As part of a book I am writing on Iran, I conducted interviews with Iranian dissidents, including hunger strikers in the area of the White House. Such interviews provide a glimpse of the nature of the protesters; what they seek and how their actions fit with the literature of social protest; and how sacrifice affects the policymaking process.

Among the many hunger strikers, I selected six who looked the most exhausted in the hot sun and high humidity of Washington. They were mainly entrepreneurs, U.S. citizens, fiercely pro-American, and gravely disappointed and puzzled that President Obama had neither responded to their presence nor to the plight of their colleagues. All had strongly supported presidential candidate Obama assuming that his call for “change” would mean recognition of their status as the main Iranian opposition group to counter the Iranian regime; protection of their hunger-striking counterparts who had been kidnapped in Iraq by Iraqi Security Forces acting on behalf of Tehran; and continuation of the “protected persons” status of the Iranian dissidents by U.S. military forces in Iraq or at least replacement of American forces with an international force.

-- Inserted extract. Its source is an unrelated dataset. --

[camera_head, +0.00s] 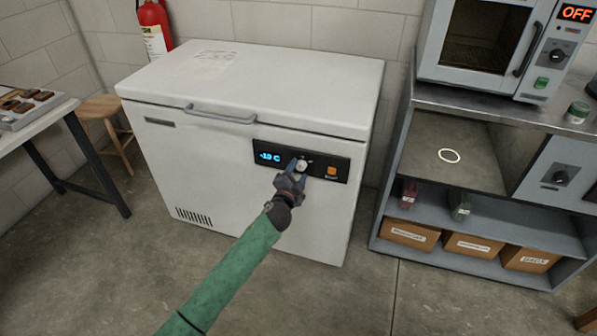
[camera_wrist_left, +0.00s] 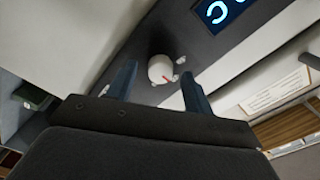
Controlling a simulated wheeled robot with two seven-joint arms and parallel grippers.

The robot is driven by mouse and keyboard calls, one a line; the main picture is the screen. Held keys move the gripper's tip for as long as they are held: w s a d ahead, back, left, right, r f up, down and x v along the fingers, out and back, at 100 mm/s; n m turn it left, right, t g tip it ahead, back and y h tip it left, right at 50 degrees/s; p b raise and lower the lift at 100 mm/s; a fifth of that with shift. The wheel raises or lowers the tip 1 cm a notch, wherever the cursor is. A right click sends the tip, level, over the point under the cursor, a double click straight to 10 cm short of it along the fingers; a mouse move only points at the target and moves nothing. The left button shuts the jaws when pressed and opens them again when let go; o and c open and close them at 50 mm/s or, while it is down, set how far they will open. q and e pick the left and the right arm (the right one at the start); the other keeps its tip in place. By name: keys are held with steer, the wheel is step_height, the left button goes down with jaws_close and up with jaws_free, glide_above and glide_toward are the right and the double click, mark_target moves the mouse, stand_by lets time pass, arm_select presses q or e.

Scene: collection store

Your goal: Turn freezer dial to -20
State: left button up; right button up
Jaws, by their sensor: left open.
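The white chest freezer (camera_head: 200,165) stands against the wall with its lid shut. Its black control panel (camera_head: 340,168) has a blue display (camera_head: 270,157) that seems to read -13 C. The freezer dial (camera_head: 302,165) is a small round light knob right of the display. My left gripper (camera_head: 296,172) is at the panel, fingers on either side of the dial. In the left wrist view the left gripper (camera_wrist_left: 156,85) is open, with gaps between the fingers and the dial. My right gripper is not in view.
An orange button (camera_head: 332,171) sits right of the dial. A steel bench (camera_head: 480,108) with an oven (camera_head: 485,45) stands at the right. A table (camera_head: 40,118), a wooden stool (camera_head: 105,110) and a fire extinguisher (camera_head: 154,25) are at the left. Floor in front is clear.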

Comparing their plight with the civil rights students in the American south, the hunger strikers often sing “We Shall Overcome,” the anthem of the civil rights movement. The counterpart of this song is the Persian chant of the Iranian dissidents: Mitavon va bayad, va hameh bayad, loosely translated into English as, “We shall overcome because we must overcome.”

One of the most articulate of the hunger strikers is Mehran Ebrahimi, a tall, handsome, entrepreneur from Reston Virginia, a bedroom suburb of Washington. He told me:

I was on my way to Disney World with my two grandchildren when I heard the news of the Iraqi attacks against our unarmed Iranian relatives in Iraq. I made it only to South Carolina and immediately returned to Washington to become a hunger striker. My sister is among those Iranians who were attacked in Iraqi forces. Just as our Iranian brothers and sisters sacrifice their bodies in Iraq, so too we shall sacrifice our bodies to protect theirs in Iraq.

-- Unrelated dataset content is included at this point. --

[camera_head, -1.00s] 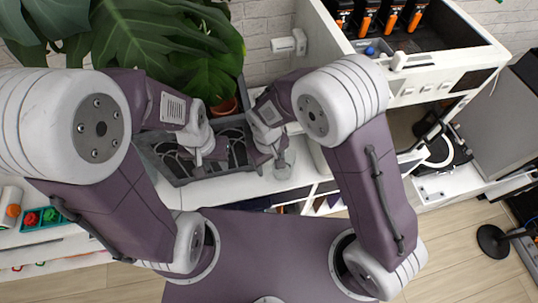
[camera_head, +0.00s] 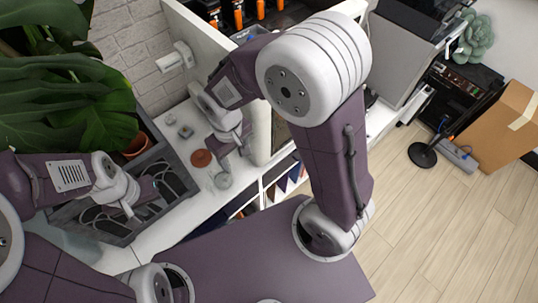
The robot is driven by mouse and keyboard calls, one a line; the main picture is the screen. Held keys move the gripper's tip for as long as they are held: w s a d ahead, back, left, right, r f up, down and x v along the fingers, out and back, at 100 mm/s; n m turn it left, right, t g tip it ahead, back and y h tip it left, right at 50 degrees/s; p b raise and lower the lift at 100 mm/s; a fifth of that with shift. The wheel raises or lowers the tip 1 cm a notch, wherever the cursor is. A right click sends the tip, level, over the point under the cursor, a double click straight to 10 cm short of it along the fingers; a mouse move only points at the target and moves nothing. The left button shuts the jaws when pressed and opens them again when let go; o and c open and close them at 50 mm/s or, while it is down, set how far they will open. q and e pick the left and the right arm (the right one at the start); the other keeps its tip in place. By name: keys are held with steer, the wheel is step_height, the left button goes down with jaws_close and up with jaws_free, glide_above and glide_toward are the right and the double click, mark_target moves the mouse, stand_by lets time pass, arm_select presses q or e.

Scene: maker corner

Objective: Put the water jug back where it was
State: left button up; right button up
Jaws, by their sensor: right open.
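A small clear glass vessel (camera_head: 222,180) stands on the white shelf top, right of the grey crate. A larger pale, see-through shape (camera_head: 80,246) lies at the shelf's left end, partly behind my left arm. I cannot tell which of them is the water jug. My right gripper (camera_head: 236,148) is open, above the shelf just beyond the small vessel, with nothing seen between its fingers. My left gripper (camera_head: 130,210) is over the grey crate; its fingers are too small to read.
A reddish-brown disc (camera_head: 201,158) lies near my right gripper. The wooden floor (camera_head: 440,220) at the right is mostly clear.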

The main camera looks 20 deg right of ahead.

Mehran Ebrahimi hit the nail on its head in his motivation to inflict suffering on himself to highlight a cause. When individuals impose such suffering, it is an act of supreme sacrifice and political protest to bring attention to their cause. Hunger strikers understand their message must get on the radar screen of the media to have any effect on policy makers. Indeed, partly as a result of the Iraqi assaults and hunger strikes in Iraq as well as at the White House, there has been increased media attention, e.g., by Mohammed Hussein of The New York Times; editorial page editors of The New York Times; Lara Logan of CBS Television and Mark Knoller of CBS Network Radio; and by Robert McCartney of the Washington Post.

With the opening of the UN, there is an additional forum for communicating self-sacrifice. Hunger strikes are weapons of the weak to communicate injustice to the strong. By passively inflicting self-damage, Iranian dissidents reinforce the effects of active forms of protest, such as demonstrations near the United Nations. While the UN ponders, Iranian dissidents turn up the heat by signaling willingness to suffer. Suffering can become a source of influence by educating the international community to a cause about which they know little, signaling a sense of injustice to those informed of the facts but unconcerned with the issue of justice, and winning the attention of bystanders who may be recruited to help.

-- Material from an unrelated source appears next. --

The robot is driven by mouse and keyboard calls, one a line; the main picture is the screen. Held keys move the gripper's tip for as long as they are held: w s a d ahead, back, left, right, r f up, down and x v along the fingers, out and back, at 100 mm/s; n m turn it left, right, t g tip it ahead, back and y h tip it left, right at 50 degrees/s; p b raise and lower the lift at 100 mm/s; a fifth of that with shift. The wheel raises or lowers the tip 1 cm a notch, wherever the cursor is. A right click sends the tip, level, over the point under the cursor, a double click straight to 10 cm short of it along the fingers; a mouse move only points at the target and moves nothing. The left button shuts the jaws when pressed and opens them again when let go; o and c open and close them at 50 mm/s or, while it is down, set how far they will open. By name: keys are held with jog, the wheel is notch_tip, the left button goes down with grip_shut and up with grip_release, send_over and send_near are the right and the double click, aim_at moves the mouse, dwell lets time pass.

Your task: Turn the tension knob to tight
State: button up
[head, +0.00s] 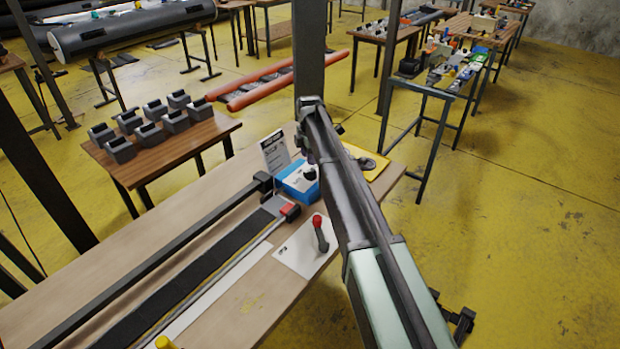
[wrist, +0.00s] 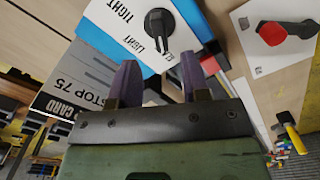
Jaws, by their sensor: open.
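The tension knob (wrist: 158,27) is black and sits on a white label plate on a blue box (wrist: 184,13) in the wrist view. The plate carries the words TIGHT and LIGHT; the knob's narrow lower end lies beside LIGHT. In the head view the blue box (head: 297,184) with its dark knob (head: 310,174) stands at the bench's far end, partly behind my arm. My gripper (wrist: 159,70) is open, with two purple fingers apart and nothing between them. Its fingertips are just below the knob in the wrist view and do not appear to touch it.
A grey card reading STOP 75 (wrist: 72,98) stands close to my gripper on the left. A red-topped lever (head: 320,234) on a white plate is near the box. A long dark rail (head: 165,260) runs along the bench (head: 95,237).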

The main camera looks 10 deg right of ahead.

At issue is whether enhanced attention is likely to change UN policy of not interfering with the Government of Iraq’s responsibility for the fate of Iranian dissidents who had been protected by the American military. U.S. protection lapsed with the Status of Forces Agreement of January 2009 and withdrawal of Americans from urban areas; meanwhile, the UN has not assumed any such responsibilities.

But now that the Iraq Security Forces attack unarmed Iranian dissidents rather than protect them, the international community is deliberating how to handle this new situation. Dispersal of the Iranian dissidents within Iraq, repatriation to Iran, and a post-American UN force to provide protection are three prominent options.

Without the hunger strikes, it is unlikely that the United States will even contemplate meeting its international legal obligations to ensure Iranian dissidents are not dispersed within Iraq, where they likely would be kidnapped and taken to Iran; repatriated to Iran, where they are likely to be tortured or executed; or attacked again. Such alternatives can only be avoided if there is post-American UN force to provide protection. As the UN General Assembly opens, now is the time to consider the relevance of an international force to protect Iranian dissidents in Iraq against attacks on them, inspired by Tehran.